Instruction: Please count the lines in the listing below where the word "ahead" appears. Give the number only.

Recorded data:
╭──

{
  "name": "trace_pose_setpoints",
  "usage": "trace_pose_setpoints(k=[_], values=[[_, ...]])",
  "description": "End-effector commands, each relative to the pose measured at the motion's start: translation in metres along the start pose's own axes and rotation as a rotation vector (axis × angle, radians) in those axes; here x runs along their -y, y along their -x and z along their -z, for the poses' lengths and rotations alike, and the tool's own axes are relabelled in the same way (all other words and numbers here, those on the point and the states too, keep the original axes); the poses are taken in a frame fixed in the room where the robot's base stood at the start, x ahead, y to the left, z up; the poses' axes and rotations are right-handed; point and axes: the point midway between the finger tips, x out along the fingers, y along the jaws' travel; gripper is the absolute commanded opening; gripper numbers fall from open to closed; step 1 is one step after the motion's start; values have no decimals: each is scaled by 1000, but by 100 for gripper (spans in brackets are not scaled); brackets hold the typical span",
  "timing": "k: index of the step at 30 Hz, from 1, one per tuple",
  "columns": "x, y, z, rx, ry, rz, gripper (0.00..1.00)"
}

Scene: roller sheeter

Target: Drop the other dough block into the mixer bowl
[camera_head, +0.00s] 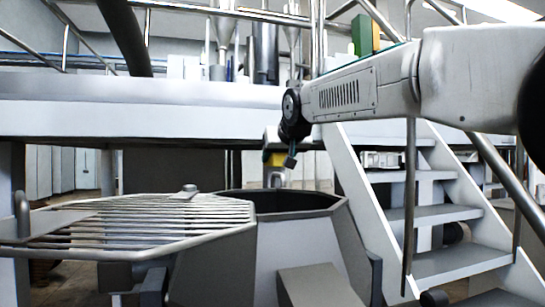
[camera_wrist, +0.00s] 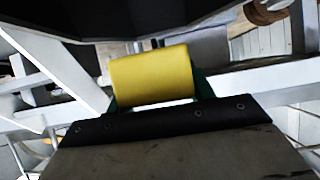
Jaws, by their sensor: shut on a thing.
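A yellow dough block (camera_wrist: 152,76) sits between the dark green fingers of my gripper (camera_wrist: 155,88) in the wrist view. My gripper is shut on it. In the head view the yellow block (camera_head: 273,158) shows small, above the far side of the mixer bowl (camera_head: 300,236). How far it is from the rim in depth is hard to tell. The bowl is a grey, many-sided vessel with a dark opening. A dark rim and interior, likely the bowl's, shows at the top of the wrist view. The bowl's floor and contents are hidden.
A slatted metal grate (camera_head: 140,225) lies at the bowl's left. A white staircase (camera_head: 430,215) with railings stands to the right. A white raised platform (camera_head: 130,105) runs behind the bowl. A green and yellow object (camera_head: 365,35) shows above my arm.

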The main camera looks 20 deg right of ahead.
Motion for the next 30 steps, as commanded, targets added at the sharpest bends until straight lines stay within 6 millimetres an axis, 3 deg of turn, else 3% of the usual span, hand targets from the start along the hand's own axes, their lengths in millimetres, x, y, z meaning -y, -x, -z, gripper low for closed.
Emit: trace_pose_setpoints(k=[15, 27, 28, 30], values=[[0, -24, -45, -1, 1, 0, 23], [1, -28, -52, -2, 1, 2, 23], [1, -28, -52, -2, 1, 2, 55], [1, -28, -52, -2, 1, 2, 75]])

╰──

Answer to this task: 2